#### [Exercise]
Copy every line of the data in which the word "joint" occurs.
"""
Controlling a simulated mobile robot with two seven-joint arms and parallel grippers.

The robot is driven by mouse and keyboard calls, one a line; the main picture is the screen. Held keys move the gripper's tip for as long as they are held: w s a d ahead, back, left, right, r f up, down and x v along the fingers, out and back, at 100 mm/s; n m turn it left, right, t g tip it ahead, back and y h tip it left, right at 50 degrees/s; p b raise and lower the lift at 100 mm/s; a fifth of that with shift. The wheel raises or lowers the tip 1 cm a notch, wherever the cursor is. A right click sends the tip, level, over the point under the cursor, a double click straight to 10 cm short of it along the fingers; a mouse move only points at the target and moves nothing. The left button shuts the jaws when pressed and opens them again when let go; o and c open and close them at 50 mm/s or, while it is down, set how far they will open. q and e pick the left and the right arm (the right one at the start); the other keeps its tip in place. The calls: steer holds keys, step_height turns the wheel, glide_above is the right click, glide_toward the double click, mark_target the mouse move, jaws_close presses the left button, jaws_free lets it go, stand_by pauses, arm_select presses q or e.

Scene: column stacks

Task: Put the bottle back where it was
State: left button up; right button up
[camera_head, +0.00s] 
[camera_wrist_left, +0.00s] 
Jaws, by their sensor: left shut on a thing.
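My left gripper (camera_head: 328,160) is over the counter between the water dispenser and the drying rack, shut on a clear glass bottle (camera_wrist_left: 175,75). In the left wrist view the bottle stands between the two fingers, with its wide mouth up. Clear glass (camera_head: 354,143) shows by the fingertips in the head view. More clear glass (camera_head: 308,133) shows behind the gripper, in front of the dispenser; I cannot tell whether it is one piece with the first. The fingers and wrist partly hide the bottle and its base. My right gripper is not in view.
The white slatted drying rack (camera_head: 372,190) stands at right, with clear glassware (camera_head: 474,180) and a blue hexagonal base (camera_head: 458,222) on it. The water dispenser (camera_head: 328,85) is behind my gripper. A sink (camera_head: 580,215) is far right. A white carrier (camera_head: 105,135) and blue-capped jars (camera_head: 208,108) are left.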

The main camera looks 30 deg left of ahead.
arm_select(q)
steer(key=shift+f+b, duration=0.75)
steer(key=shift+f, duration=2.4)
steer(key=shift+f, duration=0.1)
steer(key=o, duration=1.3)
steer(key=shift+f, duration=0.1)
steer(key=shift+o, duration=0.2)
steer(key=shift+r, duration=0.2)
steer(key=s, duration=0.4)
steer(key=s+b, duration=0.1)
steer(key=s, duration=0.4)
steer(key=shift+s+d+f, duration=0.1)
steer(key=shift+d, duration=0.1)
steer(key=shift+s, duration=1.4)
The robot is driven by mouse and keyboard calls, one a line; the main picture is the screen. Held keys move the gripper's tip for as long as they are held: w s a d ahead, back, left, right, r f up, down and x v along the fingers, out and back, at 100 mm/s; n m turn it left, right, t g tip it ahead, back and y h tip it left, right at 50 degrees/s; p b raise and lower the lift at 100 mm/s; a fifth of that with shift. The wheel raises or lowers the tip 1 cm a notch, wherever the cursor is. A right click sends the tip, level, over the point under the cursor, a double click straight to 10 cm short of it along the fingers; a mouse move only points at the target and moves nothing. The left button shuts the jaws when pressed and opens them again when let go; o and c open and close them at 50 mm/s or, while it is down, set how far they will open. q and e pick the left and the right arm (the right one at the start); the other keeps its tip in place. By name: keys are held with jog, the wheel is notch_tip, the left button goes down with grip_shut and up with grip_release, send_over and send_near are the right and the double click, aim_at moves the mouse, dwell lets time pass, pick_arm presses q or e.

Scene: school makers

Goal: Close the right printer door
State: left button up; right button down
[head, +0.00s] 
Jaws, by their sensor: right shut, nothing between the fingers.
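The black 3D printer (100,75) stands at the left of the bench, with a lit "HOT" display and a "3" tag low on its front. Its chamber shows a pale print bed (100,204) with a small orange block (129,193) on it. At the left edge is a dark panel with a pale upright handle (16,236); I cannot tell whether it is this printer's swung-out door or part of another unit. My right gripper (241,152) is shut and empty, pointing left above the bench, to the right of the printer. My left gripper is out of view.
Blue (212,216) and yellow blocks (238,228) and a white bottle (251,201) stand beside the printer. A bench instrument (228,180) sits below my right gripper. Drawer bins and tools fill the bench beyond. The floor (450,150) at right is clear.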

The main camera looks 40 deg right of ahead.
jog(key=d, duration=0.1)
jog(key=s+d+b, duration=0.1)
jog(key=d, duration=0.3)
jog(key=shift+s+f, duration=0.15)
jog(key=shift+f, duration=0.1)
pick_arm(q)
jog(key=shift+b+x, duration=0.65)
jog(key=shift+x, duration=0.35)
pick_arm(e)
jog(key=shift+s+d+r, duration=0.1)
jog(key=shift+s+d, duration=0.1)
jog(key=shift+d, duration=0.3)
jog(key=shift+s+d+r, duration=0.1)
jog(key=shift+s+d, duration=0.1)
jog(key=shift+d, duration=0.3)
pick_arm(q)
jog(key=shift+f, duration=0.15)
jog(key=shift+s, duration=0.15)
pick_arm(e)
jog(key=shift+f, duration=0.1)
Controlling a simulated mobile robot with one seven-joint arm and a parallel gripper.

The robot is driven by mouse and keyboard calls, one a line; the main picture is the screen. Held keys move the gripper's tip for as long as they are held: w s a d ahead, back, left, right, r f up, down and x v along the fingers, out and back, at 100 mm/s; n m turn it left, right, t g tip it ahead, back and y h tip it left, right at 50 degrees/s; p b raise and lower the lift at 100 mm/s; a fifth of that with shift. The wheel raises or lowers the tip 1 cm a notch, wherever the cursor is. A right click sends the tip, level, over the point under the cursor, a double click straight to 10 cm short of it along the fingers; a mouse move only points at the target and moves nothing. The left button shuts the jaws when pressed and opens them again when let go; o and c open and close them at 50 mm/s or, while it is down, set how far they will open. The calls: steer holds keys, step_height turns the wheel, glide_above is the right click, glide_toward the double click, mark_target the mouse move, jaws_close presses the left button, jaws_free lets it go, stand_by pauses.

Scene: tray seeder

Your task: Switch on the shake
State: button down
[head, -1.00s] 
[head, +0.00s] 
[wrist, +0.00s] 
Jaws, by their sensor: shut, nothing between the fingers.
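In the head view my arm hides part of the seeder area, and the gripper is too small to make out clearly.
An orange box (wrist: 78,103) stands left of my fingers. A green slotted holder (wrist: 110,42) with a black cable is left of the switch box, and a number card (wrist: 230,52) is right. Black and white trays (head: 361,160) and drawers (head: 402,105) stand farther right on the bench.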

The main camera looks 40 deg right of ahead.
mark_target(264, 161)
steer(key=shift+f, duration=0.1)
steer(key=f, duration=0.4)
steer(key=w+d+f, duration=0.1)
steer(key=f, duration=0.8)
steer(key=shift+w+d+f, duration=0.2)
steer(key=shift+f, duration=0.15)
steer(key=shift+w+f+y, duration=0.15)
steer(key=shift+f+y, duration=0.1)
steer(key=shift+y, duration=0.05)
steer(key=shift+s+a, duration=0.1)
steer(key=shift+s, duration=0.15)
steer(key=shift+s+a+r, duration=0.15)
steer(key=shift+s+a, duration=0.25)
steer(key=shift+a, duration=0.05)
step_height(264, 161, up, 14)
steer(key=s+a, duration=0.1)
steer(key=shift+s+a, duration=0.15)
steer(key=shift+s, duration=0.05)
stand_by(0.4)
"""
"""
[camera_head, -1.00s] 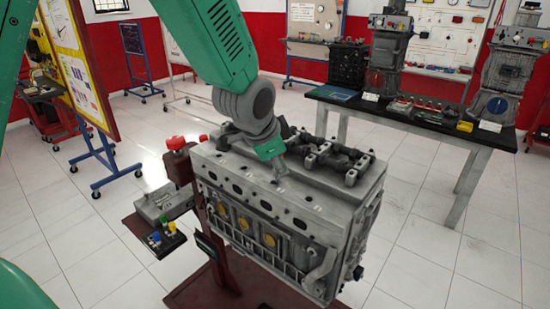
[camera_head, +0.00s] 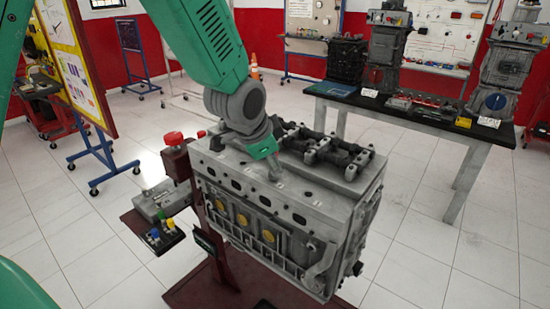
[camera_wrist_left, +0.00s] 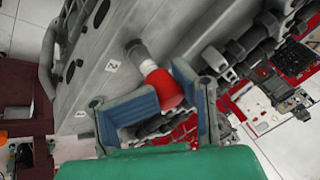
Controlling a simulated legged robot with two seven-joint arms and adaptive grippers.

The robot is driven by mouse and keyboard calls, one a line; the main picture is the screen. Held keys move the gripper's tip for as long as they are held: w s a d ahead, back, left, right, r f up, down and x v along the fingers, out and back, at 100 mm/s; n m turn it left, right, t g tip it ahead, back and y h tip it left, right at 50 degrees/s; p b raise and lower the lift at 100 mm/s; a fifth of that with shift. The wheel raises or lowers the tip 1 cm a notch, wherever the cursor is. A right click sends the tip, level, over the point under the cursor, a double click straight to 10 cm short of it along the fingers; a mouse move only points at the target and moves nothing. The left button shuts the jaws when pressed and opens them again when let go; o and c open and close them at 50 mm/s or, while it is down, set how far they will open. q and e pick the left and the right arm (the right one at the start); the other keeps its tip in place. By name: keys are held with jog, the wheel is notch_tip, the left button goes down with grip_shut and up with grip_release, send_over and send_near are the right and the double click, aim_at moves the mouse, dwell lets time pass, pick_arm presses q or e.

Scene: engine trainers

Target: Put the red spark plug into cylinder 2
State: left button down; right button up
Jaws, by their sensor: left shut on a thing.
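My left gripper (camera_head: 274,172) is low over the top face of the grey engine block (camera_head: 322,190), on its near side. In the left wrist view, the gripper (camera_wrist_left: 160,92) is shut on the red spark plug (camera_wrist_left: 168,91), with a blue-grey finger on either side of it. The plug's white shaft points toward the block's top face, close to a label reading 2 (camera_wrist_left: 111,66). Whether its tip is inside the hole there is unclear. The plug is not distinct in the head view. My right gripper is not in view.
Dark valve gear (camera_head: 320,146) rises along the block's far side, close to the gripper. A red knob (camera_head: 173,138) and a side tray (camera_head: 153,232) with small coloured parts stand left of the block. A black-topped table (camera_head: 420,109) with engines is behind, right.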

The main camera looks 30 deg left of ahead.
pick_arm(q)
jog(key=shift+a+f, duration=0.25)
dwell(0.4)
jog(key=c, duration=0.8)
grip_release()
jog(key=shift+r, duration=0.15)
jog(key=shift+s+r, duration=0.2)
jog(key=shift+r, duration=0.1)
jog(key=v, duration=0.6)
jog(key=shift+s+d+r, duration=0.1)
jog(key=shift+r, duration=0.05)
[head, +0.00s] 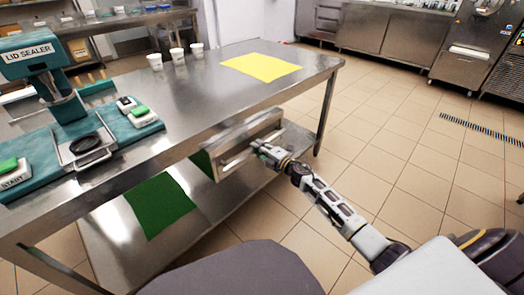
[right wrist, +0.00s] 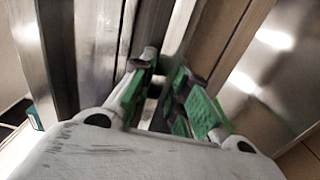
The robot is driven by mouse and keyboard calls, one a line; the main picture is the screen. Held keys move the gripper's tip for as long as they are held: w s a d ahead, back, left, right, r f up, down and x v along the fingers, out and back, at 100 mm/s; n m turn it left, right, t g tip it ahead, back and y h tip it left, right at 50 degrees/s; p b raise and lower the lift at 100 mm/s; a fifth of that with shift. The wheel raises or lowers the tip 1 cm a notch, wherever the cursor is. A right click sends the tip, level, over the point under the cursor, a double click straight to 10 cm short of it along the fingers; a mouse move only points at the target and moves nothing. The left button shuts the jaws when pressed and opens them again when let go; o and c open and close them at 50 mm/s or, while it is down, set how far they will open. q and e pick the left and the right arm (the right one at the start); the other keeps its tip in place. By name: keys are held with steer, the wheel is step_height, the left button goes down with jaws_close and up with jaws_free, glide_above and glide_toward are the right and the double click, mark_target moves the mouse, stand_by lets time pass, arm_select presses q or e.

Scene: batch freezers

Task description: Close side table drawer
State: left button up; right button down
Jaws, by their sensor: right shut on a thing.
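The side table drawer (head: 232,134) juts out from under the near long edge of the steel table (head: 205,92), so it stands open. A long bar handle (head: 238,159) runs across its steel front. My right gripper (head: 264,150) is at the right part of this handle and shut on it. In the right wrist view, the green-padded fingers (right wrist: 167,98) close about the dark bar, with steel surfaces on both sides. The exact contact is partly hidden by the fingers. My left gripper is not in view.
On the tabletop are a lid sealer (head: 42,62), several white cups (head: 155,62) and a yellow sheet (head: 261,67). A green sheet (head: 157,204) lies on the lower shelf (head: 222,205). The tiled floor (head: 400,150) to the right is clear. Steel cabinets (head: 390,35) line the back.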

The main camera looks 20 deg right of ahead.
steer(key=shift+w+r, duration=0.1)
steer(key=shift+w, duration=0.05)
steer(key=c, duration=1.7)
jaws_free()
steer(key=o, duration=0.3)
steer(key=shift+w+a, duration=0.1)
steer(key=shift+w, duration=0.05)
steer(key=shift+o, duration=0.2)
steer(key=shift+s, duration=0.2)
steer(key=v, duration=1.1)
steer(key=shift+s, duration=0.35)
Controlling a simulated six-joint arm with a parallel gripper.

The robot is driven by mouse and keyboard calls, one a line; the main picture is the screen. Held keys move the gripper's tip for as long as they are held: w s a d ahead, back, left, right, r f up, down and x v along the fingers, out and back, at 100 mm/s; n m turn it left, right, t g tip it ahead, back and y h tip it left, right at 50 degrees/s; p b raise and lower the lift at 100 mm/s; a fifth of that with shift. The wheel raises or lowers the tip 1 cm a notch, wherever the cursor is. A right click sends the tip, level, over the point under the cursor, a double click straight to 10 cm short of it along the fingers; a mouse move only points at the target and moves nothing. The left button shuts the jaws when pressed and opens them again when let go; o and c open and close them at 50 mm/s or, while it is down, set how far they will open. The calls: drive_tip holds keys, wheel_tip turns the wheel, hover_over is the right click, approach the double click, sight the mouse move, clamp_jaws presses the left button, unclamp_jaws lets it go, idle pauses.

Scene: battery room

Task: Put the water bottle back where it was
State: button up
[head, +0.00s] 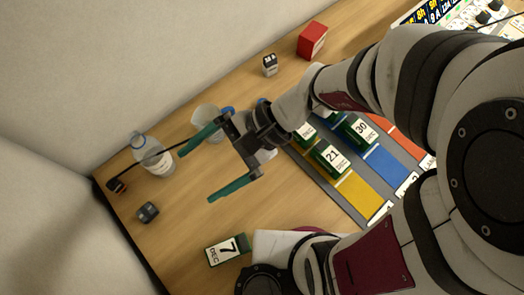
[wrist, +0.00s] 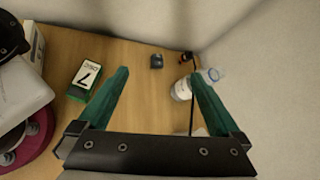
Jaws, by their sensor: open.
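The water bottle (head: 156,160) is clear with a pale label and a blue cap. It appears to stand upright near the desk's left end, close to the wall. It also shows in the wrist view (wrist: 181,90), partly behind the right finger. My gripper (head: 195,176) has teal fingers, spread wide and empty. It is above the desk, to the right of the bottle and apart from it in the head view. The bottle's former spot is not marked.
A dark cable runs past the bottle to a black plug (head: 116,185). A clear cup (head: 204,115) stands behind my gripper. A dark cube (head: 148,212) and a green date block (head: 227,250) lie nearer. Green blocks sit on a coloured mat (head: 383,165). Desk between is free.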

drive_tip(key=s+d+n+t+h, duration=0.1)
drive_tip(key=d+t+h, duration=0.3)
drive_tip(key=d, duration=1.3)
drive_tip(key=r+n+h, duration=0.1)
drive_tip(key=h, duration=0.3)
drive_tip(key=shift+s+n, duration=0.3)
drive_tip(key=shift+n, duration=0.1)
"""
#### [Right answer]
Controlling a simulated mobile robot with two seven-joint arms and parallel grippers.
Controlling a simulated mobile robot with one seven-joint arm and a parallel gripper.
Controlling a simulated legged robot with two seven-joint arms and adaptive grippers.
Controlling a simulated six-joint arm with a parallel gripper.

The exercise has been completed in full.